Items:
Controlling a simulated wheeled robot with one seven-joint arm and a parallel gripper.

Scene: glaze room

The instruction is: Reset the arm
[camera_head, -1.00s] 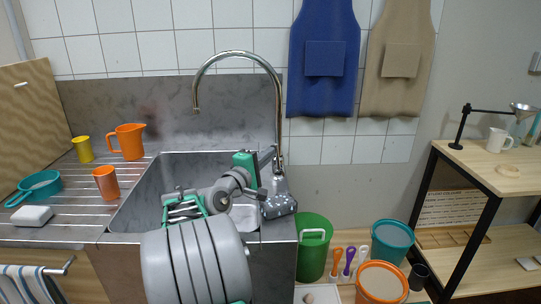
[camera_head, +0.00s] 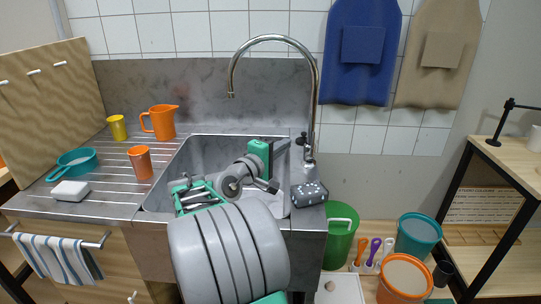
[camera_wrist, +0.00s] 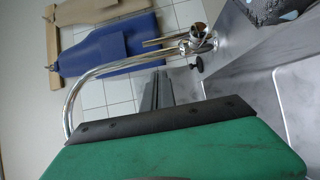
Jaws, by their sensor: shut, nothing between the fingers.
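My gripper (camera_head: 285,144) is over the right side of the metal sink (camera_head: 158,203), pointing toward the back wall near the base of the curved chrome tap (camera_head: 316,100). Its narrow grey fingers are together with nothing between them. In the wrist view my gripper (camera_wrist: 157,82) shows as two grey fingers side by side beyond its green body. The tap (camera_wrist: 72,95) arches behind and beside the fingers there. I cannot tell how close the fingers are to it. My arm hides much of the basin.
A dark speckled object (camera_head: 309,194) sits on the sink's right rim. An orange jug (camera_head: 162,121), yellow cup (camera_head: 117,128), orange tumbler (camera_head: 140,163), teal pan (camera_head: 78,161) and white block (camera_head: 70,191) stand on the left drainer. A green bin (camera_head: 338,240) and buckets stand right of the sink.

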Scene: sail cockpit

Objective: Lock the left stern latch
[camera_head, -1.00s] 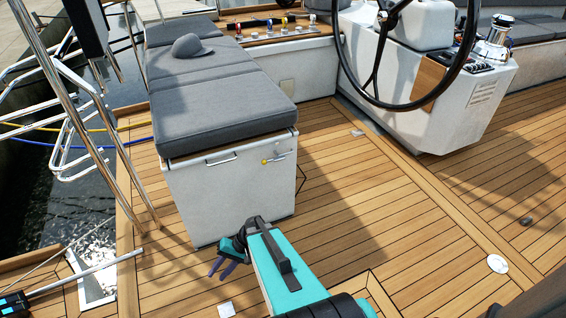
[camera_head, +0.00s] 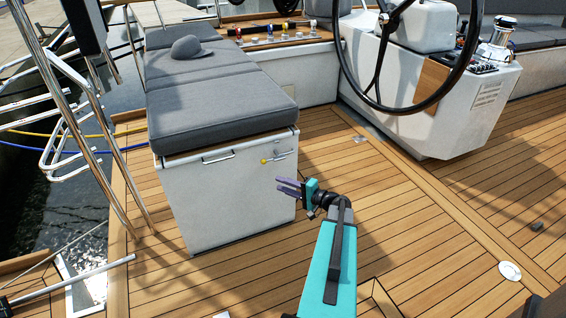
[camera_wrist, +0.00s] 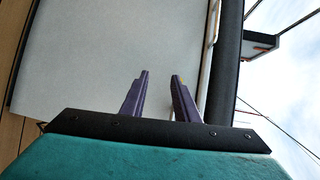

Work required:
Please transcribe the material above exactly as written. Leave the pictures out.

Exercise output:
Controlling a simulated wheeled robot with one seven-joint arm and a parallel gripper.

Scene: glaze room

The instruction is: Reset the arm
[camera_head, -1.00s] 
[camera_head, +0.00s] 
[camera_wrist, +0.00s] 
Jaws, by their sensor: shut, nothing between the fingers.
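My gripper (camera_head: 285,144) is over the right side of the metal sink (camera_head: 158,203), pointing toward the back wall near the base of the curved chrome tap (camera_head: 316,100). Its narrow grey fingers are together with nothing between them. In the wrist view my gripper (camera_wrist: 157,82) shows as two grey fingers side by side beyond its green body. The tap (camera_wrist: 72,95) arches behind and beside the fingers there. I cannot tell how close the fingers are to it. My arm hides much of the basin.
A dark speckled object (camera_head: 309,194) sits on the sink's right rim. An orange jug (camera_head: 162,121), yellow cup (camera_head: 117,128), orange tumbler (camera_head: 140,163), teal pan (camera_head: 78,161) and white block (camera_head: 70,191) stand on the left drainer. A green bin (camera_head: 338,240) and buckets stand right of the sink.

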Scene: sail cockpit

Objective: Lock the left stern latch
[camera_head, -1.00s] 
[camera_head, +0.00s] 
[camera_wrist, +0.00s] 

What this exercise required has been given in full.